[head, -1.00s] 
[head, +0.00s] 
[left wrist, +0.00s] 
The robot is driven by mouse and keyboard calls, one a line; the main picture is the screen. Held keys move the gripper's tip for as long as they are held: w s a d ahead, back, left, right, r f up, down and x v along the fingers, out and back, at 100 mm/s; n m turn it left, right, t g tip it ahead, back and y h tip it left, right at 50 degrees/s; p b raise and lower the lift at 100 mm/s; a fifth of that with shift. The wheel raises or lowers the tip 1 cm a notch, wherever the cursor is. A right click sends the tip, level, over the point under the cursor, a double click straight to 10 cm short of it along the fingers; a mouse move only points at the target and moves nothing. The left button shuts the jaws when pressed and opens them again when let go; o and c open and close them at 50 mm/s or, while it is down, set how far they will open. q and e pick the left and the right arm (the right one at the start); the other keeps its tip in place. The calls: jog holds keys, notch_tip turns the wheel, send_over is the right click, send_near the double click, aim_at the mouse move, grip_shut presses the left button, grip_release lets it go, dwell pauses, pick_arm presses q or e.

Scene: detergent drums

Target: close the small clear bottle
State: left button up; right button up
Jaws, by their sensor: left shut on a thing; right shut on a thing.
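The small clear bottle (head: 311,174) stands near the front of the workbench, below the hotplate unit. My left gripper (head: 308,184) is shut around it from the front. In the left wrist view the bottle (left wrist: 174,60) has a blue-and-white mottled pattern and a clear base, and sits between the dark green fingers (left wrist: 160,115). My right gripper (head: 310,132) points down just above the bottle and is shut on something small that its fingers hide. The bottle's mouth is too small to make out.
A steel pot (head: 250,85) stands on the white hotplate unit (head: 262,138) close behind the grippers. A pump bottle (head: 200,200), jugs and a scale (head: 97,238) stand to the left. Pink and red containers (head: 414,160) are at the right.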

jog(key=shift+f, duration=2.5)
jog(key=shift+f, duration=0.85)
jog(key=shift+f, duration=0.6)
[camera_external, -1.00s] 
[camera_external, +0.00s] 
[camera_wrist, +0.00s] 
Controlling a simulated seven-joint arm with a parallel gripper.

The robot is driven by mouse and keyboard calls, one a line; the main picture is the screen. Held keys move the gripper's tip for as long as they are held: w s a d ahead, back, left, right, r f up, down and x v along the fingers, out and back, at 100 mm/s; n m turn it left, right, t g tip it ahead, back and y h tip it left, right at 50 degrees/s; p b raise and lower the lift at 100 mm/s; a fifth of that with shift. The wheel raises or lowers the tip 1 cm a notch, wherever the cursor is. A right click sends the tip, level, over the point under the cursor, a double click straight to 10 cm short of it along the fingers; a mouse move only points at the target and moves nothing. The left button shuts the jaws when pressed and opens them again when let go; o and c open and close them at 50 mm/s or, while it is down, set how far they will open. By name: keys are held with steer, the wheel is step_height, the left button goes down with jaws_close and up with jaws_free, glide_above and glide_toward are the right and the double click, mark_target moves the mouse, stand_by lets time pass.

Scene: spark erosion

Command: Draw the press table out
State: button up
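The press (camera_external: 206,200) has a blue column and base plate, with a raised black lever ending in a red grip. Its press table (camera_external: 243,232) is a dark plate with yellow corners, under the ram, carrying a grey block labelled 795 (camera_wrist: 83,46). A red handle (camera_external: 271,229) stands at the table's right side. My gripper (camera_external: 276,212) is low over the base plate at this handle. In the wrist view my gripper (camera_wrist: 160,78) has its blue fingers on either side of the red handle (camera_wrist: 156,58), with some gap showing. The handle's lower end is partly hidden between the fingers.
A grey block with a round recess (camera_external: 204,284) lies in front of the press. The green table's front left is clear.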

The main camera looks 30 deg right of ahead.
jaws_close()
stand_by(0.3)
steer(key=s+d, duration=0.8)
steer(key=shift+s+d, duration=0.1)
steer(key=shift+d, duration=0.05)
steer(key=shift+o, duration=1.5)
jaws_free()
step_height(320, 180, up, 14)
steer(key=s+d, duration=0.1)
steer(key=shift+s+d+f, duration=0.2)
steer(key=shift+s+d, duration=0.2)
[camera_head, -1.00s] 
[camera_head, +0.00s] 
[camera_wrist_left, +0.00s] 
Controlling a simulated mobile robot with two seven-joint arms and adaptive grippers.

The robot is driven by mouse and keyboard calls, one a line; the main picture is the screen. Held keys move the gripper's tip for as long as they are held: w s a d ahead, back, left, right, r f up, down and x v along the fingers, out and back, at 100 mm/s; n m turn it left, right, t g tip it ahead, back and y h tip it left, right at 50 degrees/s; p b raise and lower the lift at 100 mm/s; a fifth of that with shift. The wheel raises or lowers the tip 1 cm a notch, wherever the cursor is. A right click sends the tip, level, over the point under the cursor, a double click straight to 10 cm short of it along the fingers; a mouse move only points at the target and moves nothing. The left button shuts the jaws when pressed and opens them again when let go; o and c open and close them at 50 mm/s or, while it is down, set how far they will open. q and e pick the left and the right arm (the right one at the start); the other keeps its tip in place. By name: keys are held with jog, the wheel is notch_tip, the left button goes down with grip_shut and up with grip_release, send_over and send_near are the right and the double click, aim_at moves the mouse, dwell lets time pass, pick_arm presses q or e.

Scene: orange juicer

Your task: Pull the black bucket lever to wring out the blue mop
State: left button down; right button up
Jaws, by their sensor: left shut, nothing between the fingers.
--------------------------------
__Short problem__.
Check each line above for the string "joint" and show the ones that have it.

__Solution__.
Controlling a simulated seven-joint arm with a parallel gripper.
Controlling a simulated mobile robot with two seven-joint arms and adaptive grippers.

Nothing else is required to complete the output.